A few weeks back when the Alcatel-Lucent merger news broke, I thought for a moment I’d encountered a time warp. Five years ago, I wrote in my column that a proposed merger of the companies was a bad idea.

I can’t remember any other merger that was put on hold for that amount of time. Of course, Lucent, Alcatel and the world of technology have changed dramatically since then. This time I’m on board, for the same primary reason that most analysts cite – the need to be bigger to compete effectively in the carrier market.

What I’ve been looking for is any indication of how this new company will approach the enterprise. I haven’t seen the kind of focus that, say, a Nortel is making there. But maybe the merger will change this.

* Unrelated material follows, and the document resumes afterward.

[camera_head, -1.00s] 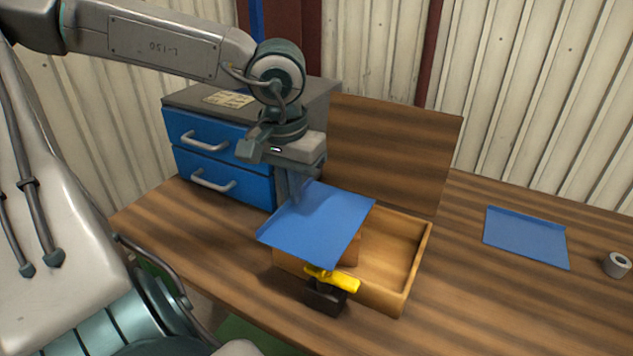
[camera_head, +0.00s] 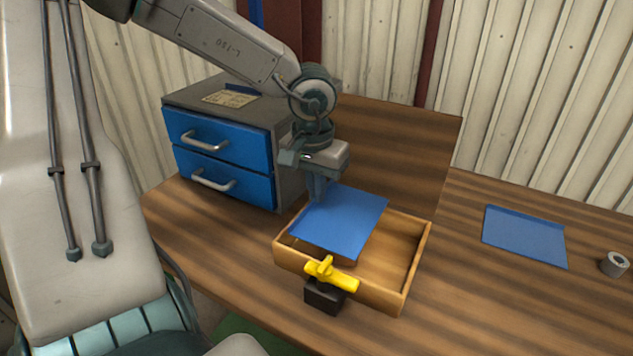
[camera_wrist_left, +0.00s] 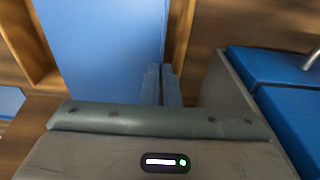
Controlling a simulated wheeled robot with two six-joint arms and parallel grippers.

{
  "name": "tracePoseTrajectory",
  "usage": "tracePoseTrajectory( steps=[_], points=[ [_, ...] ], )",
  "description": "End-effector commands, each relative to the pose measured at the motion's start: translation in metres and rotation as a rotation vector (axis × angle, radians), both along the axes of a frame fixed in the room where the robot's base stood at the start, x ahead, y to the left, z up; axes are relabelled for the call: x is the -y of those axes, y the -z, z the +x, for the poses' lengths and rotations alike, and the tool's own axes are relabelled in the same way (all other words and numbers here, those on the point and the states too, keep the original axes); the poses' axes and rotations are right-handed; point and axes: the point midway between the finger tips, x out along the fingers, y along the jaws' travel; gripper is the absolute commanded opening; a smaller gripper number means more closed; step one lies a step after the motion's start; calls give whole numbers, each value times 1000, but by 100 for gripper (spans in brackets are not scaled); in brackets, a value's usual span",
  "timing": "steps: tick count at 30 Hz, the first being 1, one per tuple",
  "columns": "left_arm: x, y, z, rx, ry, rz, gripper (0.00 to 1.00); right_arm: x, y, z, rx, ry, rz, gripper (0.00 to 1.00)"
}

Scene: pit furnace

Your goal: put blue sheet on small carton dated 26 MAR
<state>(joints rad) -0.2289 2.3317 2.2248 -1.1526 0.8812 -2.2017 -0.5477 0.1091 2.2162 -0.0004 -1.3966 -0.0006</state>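My left gripper (camera_head: 318,192) is shut on the edge of a blue sheet (camera_head: 342,222) and holds it over an open wooden box (camera_head: 416,262). In the left wrist view, the fingers (camera_wrist_left: 161,85) meet at the edge of the sheet (camera_wrist_left: 103,45). A second blue sheet (camera_head: 524,236) lies flat on the table at the right. No carton or date can be made out clearly; the held sheet hides part of the box's inside. My right gripper is not in view.
A yellow-handled clamp (camera_head: 330,275) stands at the box's front edge. A wooden board (camera_head: 395,150) rises behind the box. A cabinet with blue drawers (camera_head: 220,150) stands at left, a paper (camera_head: 230,98) on top. A grey ring (camera_head: 615,263) lies far right. The table (camera_head: 480,300) is bare between.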

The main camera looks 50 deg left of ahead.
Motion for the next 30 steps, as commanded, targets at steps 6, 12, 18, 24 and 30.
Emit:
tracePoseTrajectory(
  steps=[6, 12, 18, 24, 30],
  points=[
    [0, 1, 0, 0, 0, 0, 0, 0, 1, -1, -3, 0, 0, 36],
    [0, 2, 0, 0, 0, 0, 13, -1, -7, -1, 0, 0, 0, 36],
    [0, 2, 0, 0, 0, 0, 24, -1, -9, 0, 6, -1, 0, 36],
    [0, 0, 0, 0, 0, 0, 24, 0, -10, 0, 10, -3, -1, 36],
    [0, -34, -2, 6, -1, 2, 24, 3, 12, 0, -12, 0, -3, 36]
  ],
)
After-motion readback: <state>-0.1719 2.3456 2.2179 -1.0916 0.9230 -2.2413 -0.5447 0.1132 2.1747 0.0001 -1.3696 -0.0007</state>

Today, most companies focused on the carrier market also find ways to package their offerings for high-end enterprise deployments or scientific and clustercomputing applications. Whatever it does with the carriers, the new company should leverage its brand and try to improve its standing with enterprise buyers. With many new companies developing components or stand-alone network products – but having no name recognition or market clout – it is a perfect opportunity for the big guys to act as an OEM of top-notch technology. The big guy gets new gear to sell with little or no R&D; the little guy gets sales it could never close on its own.

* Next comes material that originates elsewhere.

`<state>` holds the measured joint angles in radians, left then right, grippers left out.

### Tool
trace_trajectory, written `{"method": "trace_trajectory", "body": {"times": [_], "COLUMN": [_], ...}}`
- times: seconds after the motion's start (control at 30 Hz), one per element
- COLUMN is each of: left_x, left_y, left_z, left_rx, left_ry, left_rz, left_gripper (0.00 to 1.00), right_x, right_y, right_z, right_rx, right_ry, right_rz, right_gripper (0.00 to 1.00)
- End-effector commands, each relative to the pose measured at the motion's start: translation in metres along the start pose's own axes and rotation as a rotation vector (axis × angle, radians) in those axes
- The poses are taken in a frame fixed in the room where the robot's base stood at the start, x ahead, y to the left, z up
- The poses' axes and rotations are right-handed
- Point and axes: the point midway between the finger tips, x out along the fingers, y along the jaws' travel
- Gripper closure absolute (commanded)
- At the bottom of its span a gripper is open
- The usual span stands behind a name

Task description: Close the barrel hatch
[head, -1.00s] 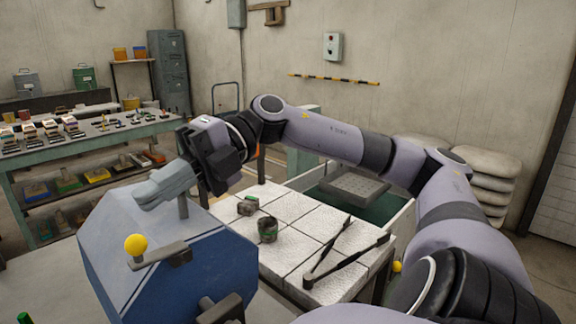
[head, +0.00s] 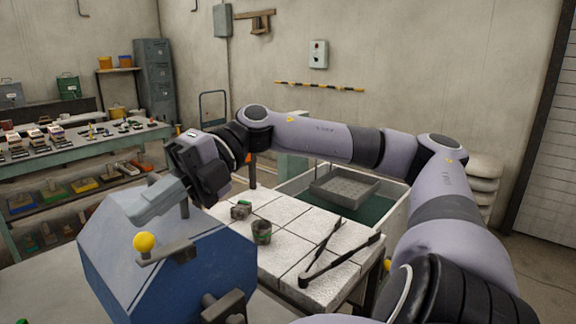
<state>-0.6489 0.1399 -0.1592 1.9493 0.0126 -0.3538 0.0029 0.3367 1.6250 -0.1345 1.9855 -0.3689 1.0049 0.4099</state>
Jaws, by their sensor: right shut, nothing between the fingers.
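The blue faceted barrel (head: 175,275) stands at the lower left of the head view. A dark latch handle with a yellow ball knob (head: 145,242) sits on its near side. My right gripper (head: 140,212) is shut and empty, with its fingers over the barrel's top face, close to or touching it; I cannot tell which. The hatch cannot be clearly told apart from the barrel's faces, and the gripper hides part of the top. My left gripper is not in view.
A white tiled table (head: 290,225) behind the barrel carries tongs (head: 335,262), a rusty can (head: 261,231) and a small dark piece (head: 241,210). A tank with a grey tray (head: 344,186) stands behind. A workbench (head: 90,140) holds several small items at left.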

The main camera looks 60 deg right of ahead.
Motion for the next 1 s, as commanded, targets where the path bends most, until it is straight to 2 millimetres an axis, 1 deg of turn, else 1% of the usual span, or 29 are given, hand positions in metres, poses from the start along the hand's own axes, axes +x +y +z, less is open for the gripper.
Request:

But what about culture? Most analysts cite concerns over merging the two corporate cultures. Few of these analysts remember these companies have probably been through more merger shock than most others.

While both have been quiet on this front of late, when the two were discussing a merger in 2001 they were in the process of trying to digest a slew of companies between them.

I’m sure that I’ve forgotten some, but the list includes Ascend (which had previously gobbled up Cascade), Assured Access, Newbridge Networks, Packet Engineers, Prominet, Xedia and Xylan. Some have long been repackaged and spun off or deactivated, but from an internal perspective, this merger would likely be easier.

Lucent had swallowed up several Israeli firms, and Alcatel did the same with several U.S. firms, so even those corporate culture differences should be nothing new.

If I were Pat Russo, the Alcatel CEO-in-waiting, my biggest worry would be Paris in the spring. Not the weather, but the riots. The government and big employers are in a quandary because of France’s traditional stability when it comes to employment.

With all due respect to any French citizens who might read this, French workers seem to want it all – stability and opportunity. Well, it can’t happen. You can’t make room for eager, well-educated workers if you can’t sweep the nonperformers off the payroll.

France’s social structure and its inflexible laws related to work are even more constricting than Germany’s, a country known for powerful blue- and white-collar unions.

It is going to be hard for the new company to be as nimble as, say, Siemens – which in itself is a tough thing to imagine. Note to Russo: Enjoy the weather while you can.